Task to carry out → Please repeat, exactly and with nothing added, the lines running from the line that contains "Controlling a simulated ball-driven" to the line that contains "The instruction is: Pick", both lines included.

Given entries →
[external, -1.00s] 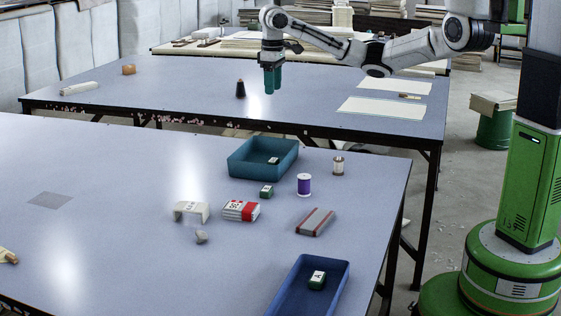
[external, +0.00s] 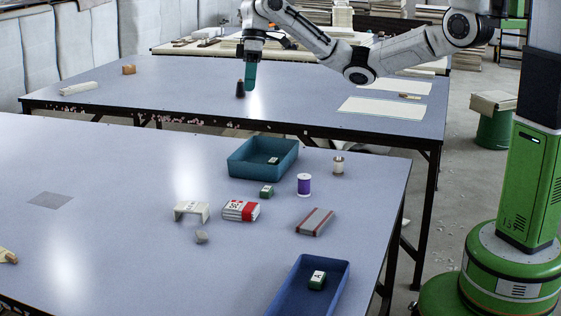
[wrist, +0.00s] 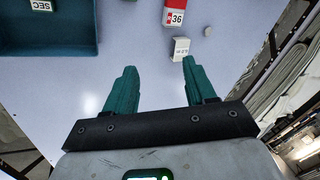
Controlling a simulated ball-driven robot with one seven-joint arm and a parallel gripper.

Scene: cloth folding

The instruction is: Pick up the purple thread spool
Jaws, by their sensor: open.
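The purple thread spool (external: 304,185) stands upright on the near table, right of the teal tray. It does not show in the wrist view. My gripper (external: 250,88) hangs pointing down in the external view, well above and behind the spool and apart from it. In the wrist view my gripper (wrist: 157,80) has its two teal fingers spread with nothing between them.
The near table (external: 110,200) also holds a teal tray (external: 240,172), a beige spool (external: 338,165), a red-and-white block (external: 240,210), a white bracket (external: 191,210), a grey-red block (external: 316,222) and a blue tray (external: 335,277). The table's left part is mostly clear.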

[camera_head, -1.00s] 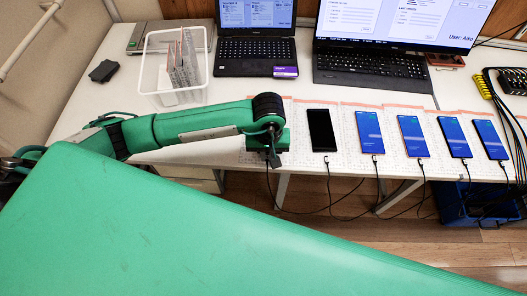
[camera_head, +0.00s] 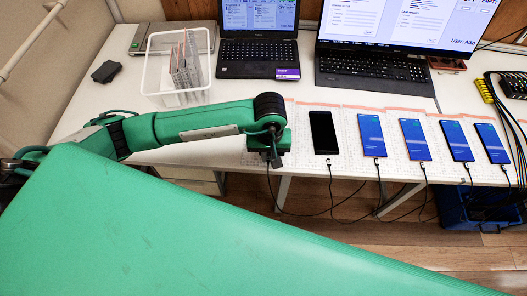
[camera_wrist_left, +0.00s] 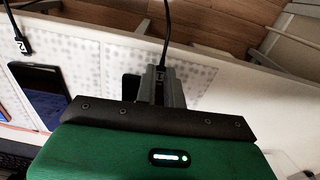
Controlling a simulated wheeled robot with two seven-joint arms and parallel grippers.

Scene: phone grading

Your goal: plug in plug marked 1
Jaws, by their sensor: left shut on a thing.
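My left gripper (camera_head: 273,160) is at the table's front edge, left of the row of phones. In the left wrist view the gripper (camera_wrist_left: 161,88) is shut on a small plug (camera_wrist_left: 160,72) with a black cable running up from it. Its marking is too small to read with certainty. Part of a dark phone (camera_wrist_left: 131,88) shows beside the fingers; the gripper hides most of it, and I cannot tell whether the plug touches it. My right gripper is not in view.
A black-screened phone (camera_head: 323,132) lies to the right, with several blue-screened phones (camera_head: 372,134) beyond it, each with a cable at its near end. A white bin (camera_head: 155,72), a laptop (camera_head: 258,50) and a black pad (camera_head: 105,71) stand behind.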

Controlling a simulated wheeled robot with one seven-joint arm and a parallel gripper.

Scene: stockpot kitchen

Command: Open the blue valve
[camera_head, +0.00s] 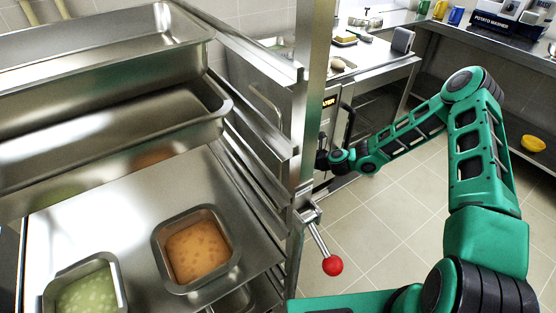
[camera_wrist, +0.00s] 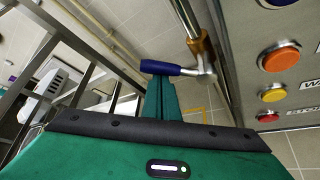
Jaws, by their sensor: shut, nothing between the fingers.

Answer for this exercise →
Controlling a simulated ball-driven robot with one seven-joint arm and a parallel gripper.

Scene: cloth folding

The instruction is: Pick up the purple thread spool

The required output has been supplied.